### EXERCISE PROMPT
Each line containing the word "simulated" must be reported.

### RECORDS FOR THIS EXERCISE
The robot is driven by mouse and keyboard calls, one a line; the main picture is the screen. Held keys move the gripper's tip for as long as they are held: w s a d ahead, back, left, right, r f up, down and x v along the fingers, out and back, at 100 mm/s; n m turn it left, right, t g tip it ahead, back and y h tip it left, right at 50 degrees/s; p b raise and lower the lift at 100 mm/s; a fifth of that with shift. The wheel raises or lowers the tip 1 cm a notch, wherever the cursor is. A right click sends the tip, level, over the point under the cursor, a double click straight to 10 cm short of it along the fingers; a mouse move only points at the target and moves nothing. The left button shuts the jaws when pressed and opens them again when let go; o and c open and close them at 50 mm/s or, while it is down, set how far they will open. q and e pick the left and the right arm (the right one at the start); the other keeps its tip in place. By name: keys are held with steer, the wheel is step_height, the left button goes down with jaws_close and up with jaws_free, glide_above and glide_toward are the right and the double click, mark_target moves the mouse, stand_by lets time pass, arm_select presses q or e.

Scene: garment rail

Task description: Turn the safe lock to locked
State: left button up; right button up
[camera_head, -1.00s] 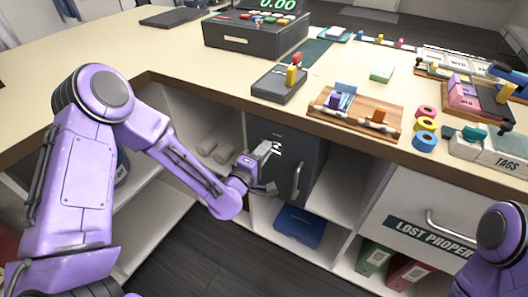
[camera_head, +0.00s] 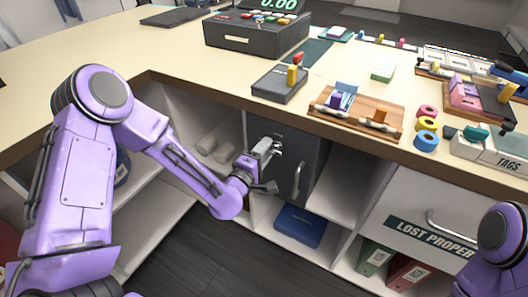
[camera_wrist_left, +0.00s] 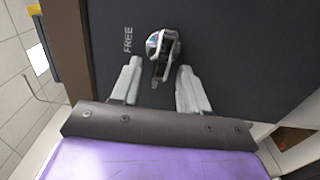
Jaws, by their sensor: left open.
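The dark grey safe (camera_head: 287,165) sits in the shelf under the counter, its door facing me, with a curved metal handle (camera_head: 298,180) on the right side of the door. In the left wrist view the safe door (camera_wrist_left: 220,40) fills the middle, with a metal lock knob (camera_wrist_left: 162,47) and the word FREE beside it. My left gripper (camera_head: 268,160) is at the left part of the door. In the wrist view its two fingers (camera_wrist_left: 160,85) are apart, one on each side of the knob's lower end, with nothing clearly gripped. Only my right arm's purple joint shows, at the right edge.
The counter edge (camera_head: 220,107) overhangs the safe. A blue case (camera_head: 299,224) lies on the shelf below it. A LOST PROPERTY drawer (camera_head: 432,215) is at the right, above green and red binders.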

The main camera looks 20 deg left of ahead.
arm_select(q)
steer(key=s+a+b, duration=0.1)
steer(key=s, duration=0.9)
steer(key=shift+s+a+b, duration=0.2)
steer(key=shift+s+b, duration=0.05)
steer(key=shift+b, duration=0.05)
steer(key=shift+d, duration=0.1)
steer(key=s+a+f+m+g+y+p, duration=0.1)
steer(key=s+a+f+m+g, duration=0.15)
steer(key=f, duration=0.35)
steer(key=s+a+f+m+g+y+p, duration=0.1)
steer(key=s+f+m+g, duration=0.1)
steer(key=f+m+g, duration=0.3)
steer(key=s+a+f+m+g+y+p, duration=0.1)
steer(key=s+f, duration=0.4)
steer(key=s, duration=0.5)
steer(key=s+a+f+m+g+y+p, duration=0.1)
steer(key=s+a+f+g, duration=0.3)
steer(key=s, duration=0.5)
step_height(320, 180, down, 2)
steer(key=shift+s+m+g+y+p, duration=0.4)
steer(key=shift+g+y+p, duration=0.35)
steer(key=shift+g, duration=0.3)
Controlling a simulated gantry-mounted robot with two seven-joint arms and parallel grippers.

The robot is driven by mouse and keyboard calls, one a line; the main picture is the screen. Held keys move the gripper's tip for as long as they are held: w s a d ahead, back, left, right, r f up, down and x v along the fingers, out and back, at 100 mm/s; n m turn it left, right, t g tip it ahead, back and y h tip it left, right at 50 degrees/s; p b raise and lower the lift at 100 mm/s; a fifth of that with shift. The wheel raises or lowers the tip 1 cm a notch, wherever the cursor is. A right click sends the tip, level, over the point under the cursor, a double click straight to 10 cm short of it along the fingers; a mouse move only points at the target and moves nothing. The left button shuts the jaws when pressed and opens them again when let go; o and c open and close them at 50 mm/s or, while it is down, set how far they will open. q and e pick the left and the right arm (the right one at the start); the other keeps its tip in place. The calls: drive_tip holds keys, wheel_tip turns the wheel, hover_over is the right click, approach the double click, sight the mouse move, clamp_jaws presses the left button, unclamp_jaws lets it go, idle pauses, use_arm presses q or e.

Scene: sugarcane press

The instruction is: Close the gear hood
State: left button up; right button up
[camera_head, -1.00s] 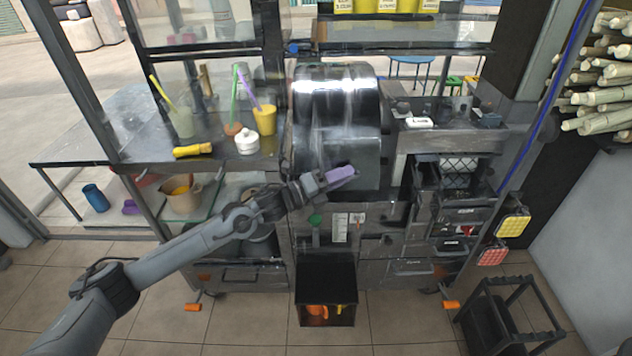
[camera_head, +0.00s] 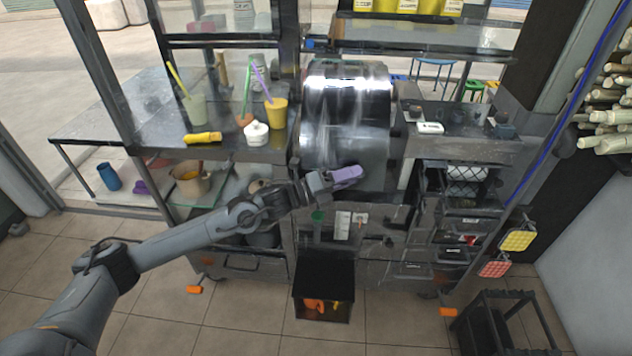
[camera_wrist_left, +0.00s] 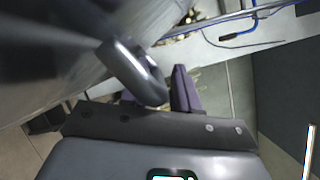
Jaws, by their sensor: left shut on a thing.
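The gear hood (camera_head: 345,110) is the shiny, rounded dark-metal cover at the middle of the press, in the head view. Its curved face comes down to the level of my left gripper. My left gripper (camera_head: 347,177), with purple fingers, is at the lower front of the hood. In the left wrist view, a rounded dark-metal handle (camera_wrist_left: 135,72) lies at the purple fingers (camera_wrist_left: 181,90), and the gripper is shut on it. The handle partly hides one finger. The hood's blurred metal face (camera_wrist_left: 50,60) fills the left of that view. My right gripper is not in view.
A counter left of the hood carries a yellow cup (camera_head: 277,112), a white pot (camera_head: 256,132) and a yellow tool (camera_head: 202,138). Open drawers (camera_head: 462,205) are at the right. An open bin (camera_head: 323,290) stands below. A black cart (camera_head: 490,320) is at lower right.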

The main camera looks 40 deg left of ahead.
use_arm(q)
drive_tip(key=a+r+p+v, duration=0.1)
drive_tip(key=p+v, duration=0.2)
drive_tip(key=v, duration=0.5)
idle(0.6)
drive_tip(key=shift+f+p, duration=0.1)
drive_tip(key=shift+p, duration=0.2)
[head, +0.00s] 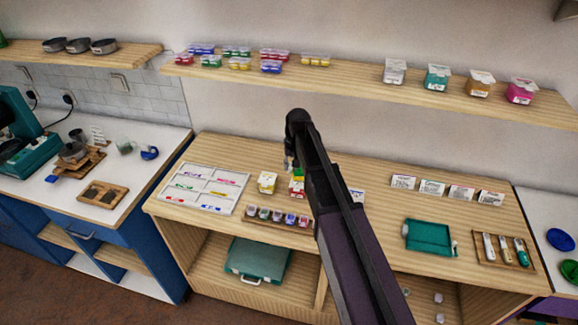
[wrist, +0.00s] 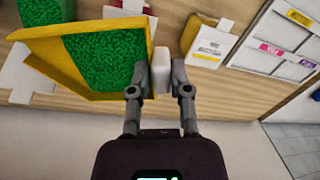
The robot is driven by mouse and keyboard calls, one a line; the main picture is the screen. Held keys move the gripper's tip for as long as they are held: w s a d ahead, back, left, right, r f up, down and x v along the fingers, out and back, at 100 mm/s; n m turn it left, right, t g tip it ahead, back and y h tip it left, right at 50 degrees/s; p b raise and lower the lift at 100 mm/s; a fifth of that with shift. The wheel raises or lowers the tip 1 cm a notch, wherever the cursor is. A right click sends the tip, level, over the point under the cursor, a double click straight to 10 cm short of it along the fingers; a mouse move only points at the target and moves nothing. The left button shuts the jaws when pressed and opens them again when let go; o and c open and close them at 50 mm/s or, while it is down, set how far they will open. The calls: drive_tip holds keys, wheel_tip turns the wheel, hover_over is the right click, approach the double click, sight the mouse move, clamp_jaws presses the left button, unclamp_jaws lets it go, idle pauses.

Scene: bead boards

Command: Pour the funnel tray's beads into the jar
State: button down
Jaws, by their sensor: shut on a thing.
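The funnel tray (wrist: 60,47) is yellow, with green beads (wrist: 105,55) heaped inside it, in the wrist view. My gripper (wrist: 161,68) is shut on the tray's pale grip block at its side. The tray looks held above the wooden worktop, and its tilt is hard to judge. In the head view the tray (head: 298,180) is a small green and yellow patch, partly hidden by my arm. A yellow container with a white label (head: 267,182) stands left of it, and also shows in the wrist view (wrist: 207,45). I cannot tell whether it is the jar.
A white sectioned board (head: 203,188) lies left on the worktop. A rack of several small coloured pots (head: 277,217) stands in front. A teal tray (head: 430,237) and label cards (head: 432,187) lie right. Shelves (head: 370,88) hold tubs above. My arm hides the middle.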

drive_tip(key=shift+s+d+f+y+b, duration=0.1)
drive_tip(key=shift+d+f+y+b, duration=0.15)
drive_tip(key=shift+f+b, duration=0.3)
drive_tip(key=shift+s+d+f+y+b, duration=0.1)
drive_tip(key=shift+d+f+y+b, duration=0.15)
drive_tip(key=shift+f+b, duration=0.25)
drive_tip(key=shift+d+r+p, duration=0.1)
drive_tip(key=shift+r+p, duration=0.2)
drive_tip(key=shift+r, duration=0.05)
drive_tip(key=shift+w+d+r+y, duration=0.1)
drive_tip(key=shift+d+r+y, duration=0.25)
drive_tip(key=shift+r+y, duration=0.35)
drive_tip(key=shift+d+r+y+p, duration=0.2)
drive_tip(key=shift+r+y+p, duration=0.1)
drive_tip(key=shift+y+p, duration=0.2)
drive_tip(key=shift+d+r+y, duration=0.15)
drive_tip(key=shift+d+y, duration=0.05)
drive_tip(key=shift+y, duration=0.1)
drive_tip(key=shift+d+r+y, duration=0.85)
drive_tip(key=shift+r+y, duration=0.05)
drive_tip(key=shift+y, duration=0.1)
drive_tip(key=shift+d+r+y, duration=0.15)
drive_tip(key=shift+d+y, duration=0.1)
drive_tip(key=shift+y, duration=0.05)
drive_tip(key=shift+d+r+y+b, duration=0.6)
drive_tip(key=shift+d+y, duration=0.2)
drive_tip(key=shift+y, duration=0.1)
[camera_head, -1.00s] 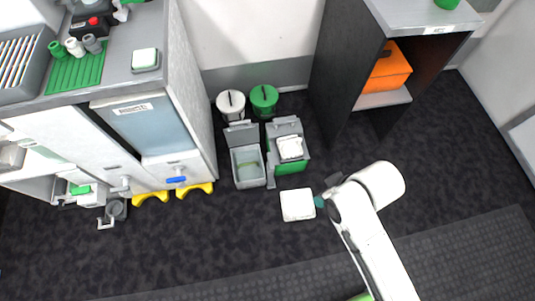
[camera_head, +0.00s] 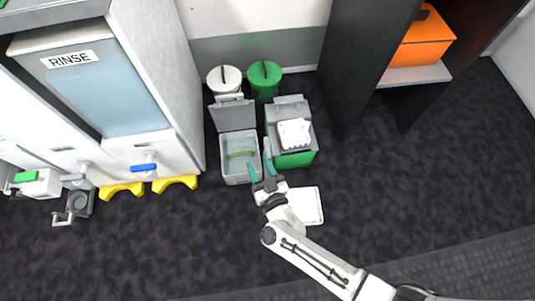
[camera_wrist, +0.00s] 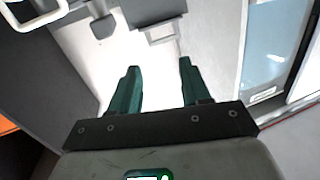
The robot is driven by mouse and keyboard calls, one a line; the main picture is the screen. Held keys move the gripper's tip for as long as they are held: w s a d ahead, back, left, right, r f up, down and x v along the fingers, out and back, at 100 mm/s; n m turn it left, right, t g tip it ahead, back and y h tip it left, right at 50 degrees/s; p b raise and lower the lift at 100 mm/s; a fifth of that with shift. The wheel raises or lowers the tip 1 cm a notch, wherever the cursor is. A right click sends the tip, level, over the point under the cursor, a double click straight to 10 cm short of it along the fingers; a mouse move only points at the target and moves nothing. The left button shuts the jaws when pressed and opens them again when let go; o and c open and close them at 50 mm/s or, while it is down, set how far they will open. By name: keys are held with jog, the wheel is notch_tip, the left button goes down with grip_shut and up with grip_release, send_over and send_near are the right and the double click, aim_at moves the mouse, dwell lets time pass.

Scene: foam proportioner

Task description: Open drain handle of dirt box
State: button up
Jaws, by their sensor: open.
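My gripper (camera_head: 260,162) is open and empty, above the floor by the two open bins; it also shows in the wrist view (camera_wrist: 158,82) with both green fingers apart. The cabinet stands at left with a RINSE tank (camera_head: 105,90). On its low front is a blue lever handle (camera_head: 143,168), well left of my gripper. A white box with a green part (camera_head: 38,182) sits farther left. No label shows which part is the dirt box, so I cannot tell its drain handle for certain.
A grey open bin (camera_head: 228,172) and a green-and-grey bin (camera_head: 296,158) stand near my gripper. White (camera_head: 224,80) and green (camera_head: 264,76) round bins stand behind. A white square piece (camera_head: 312,208) lies partly behind my arm. Yellow feet (camera_head: 175,183) stick out below the cabinet.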

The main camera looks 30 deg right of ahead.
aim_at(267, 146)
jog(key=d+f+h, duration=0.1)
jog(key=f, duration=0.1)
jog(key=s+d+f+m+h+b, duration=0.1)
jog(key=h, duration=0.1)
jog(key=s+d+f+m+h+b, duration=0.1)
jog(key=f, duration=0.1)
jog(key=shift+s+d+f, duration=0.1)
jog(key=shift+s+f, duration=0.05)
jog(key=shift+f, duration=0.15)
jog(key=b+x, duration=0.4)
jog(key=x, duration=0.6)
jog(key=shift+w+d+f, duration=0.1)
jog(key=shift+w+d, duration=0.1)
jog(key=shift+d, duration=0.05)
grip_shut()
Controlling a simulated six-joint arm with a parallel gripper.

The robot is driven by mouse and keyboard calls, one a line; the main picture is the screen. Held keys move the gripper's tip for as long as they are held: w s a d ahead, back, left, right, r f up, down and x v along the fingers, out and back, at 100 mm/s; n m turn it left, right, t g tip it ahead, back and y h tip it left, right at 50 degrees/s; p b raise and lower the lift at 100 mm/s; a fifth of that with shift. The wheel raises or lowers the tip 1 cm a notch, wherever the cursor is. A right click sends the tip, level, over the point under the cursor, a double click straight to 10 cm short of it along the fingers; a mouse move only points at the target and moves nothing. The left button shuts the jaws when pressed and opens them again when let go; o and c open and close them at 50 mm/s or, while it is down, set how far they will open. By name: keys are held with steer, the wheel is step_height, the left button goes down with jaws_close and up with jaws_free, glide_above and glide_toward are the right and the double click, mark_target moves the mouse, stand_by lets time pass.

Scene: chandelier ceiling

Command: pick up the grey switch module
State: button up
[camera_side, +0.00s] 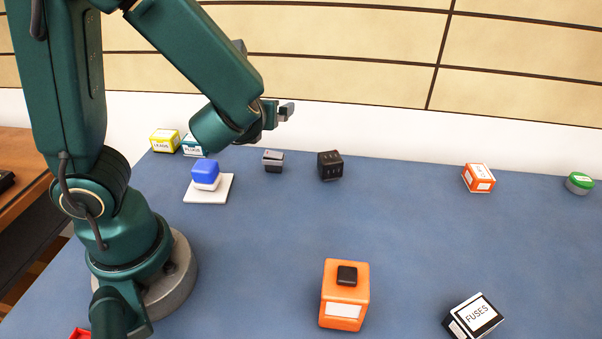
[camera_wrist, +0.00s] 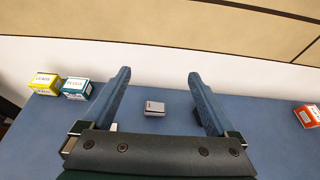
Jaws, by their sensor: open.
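The grey switch module (camera_side: 273,160) is a small block with a light grey top and darker lower part, sitting on the blue table toward the back. In the wrist view the module (camera_wrist: 154,108) shows between my fingers, farther off and below the fingertips. My gripper (camera_side: 284,111) is raised above the table, higher than the module and apart from it. In the wrist view my gripper (camera_wrist: 158,74) has its two fingers wide apart with nothing between the tips.
A black block (camera_side: 330,165) stands close right of the module. A blue block (camera_side: 205,171) sits on a white plate (camera_side: 222,190) to the left. Yellow (camera_side: 164,141) and teal (camera_side: 192,146) boxes stand behind. An orange box (camera_side: 344,310) carries a black piece (camera_side: 347,276). Middle table is clear.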

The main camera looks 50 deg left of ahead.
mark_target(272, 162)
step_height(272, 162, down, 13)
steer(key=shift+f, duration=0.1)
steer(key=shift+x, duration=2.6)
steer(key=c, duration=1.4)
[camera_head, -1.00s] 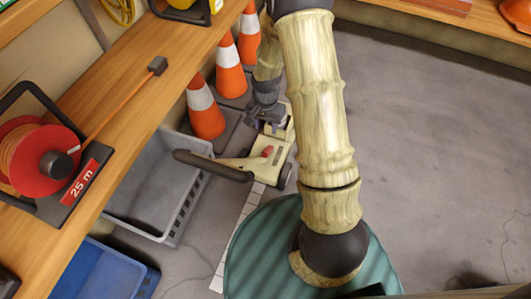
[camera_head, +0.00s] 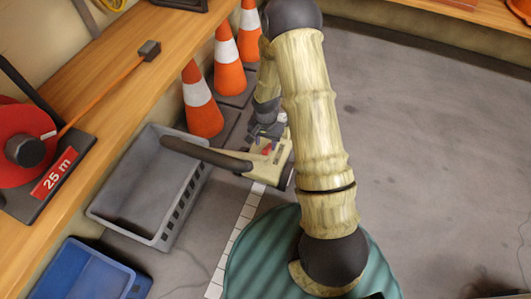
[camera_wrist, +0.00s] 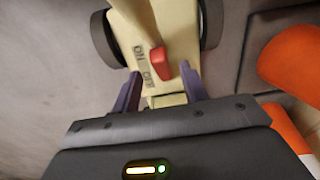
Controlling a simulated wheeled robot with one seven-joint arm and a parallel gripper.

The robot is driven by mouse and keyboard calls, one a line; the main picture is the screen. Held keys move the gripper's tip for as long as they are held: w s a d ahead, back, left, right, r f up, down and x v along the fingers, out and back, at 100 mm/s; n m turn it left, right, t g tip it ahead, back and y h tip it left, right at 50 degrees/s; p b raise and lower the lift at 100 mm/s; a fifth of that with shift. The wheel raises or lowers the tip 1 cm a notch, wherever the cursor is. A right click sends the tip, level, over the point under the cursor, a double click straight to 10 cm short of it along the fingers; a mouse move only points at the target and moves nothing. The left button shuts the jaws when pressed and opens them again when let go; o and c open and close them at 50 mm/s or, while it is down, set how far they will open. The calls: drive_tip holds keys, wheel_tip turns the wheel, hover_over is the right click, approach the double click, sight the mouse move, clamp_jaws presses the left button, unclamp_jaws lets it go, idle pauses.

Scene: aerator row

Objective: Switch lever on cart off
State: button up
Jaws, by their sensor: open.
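The cart is a cream wheeled aerator (camera_head: 250,171) with a long dark handle (camera_head: 205,152), standing on the floor. Its red lever (camera_head: 267,149) shows small beside my gripper (camera_head: 271,134) in the head view. In the wrist view the lever (camera_wrist: 160,63) stands on the cream body (camera_wrist: 175,25), to the right of ON and OFF lettering. My gripper (camera_wrist: 162,88) is open, with its two purple-grey fingers on either side just short of the lever. The lever seems not to be gripped. I cannot tell its exact setting.
Orange-and-white cones (camera_head: 203,105) stand in a row behind and left of the cart. A grey crate (camera_head: 110,215) and a blue crate (camera_head: 95,275) are at left, below a wooden shelf (camera_head: 110,90) with a red cable reel (camera_head: 20,150). The floor at right is clear.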

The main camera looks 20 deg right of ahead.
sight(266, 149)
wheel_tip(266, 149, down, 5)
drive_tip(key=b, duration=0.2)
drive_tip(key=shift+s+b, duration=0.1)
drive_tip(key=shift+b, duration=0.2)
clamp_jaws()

### EXPECTED OUTPUT
Controlling a simulated gantry-mounted robot with two seven-joint arms and parallel grippers.
Controlling a simulated six-joint arm with a parallel gripper.
Controlling a simulated wheeled robot with one seven-joint arm and a parallel gripper.

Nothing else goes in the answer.